* Problem to work on
From the listing below, pull each line that includes "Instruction".

* Data
----

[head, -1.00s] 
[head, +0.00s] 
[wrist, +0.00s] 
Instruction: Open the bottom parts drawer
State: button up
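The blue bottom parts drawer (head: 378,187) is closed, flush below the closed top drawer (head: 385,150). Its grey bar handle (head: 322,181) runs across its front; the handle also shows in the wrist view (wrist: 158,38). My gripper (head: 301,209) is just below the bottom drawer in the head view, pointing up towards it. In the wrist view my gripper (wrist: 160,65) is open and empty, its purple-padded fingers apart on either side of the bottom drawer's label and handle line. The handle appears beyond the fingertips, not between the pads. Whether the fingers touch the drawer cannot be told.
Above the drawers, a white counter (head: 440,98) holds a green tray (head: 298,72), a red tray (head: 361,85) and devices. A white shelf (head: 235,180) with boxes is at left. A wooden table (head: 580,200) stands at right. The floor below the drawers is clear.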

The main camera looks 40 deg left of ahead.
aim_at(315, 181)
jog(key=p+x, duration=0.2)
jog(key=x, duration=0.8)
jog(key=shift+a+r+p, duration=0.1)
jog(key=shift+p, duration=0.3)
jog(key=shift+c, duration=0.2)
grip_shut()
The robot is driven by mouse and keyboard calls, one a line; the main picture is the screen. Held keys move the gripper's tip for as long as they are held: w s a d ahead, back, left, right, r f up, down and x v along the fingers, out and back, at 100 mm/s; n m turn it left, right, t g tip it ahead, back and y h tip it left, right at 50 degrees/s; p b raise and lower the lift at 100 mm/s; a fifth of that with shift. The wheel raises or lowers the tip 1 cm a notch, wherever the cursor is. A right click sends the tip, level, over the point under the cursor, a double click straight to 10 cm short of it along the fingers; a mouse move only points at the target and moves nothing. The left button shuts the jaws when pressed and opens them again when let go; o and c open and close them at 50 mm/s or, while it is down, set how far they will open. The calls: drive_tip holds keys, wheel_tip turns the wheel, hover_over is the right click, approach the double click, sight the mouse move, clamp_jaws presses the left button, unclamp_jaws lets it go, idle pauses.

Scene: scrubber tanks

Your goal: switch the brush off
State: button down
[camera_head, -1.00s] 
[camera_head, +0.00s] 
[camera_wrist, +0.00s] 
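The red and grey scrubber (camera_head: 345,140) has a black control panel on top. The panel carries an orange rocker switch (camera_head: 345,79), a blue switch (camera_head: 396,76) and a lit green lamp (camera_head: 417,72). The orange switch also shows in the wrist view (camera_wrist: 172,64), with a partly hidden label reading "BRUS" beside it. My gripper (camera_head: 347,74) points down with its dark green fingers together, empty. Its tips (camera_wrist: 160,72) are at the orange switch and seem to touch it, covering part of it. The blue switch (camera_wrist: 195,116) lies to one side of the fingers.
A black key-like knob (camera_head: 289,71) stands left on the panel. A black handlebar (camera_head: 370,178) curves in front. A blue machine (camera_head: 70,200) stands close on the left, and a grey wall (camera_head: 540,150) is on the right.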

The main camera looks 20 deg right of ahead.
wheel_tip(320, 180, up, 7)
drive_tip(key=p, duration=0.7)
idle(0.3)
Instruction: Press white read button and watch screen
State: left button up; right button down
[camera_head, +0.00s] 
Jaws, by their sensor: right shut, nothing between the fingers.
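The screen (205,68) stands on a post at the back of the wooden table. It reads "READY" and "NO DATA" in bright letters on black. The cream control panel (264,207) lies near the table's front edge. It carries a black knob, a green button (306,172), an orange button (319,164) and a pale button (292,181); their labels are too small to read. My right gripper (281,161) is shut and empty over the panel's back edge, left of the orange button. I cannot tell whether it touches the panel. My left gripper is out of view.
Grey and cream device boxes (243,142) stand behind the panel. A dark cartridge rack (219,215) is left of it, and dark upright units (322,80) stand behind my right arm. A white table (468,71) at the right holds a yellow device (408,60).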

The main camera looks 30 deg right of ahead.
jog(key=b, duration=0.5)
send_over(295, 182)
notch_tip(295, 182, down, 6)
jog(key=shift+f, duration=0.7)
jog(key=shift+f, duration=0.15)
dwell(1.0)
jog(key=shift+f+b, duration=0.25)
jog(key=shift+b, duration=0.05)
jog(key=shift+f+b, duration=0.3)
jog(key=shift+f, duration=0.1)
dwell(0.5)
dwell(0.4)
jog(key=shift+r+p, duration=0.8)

----

* Result of the exercise
Instruction: Open the bottom parts drawer
Instruction: Press white read button and watch screen

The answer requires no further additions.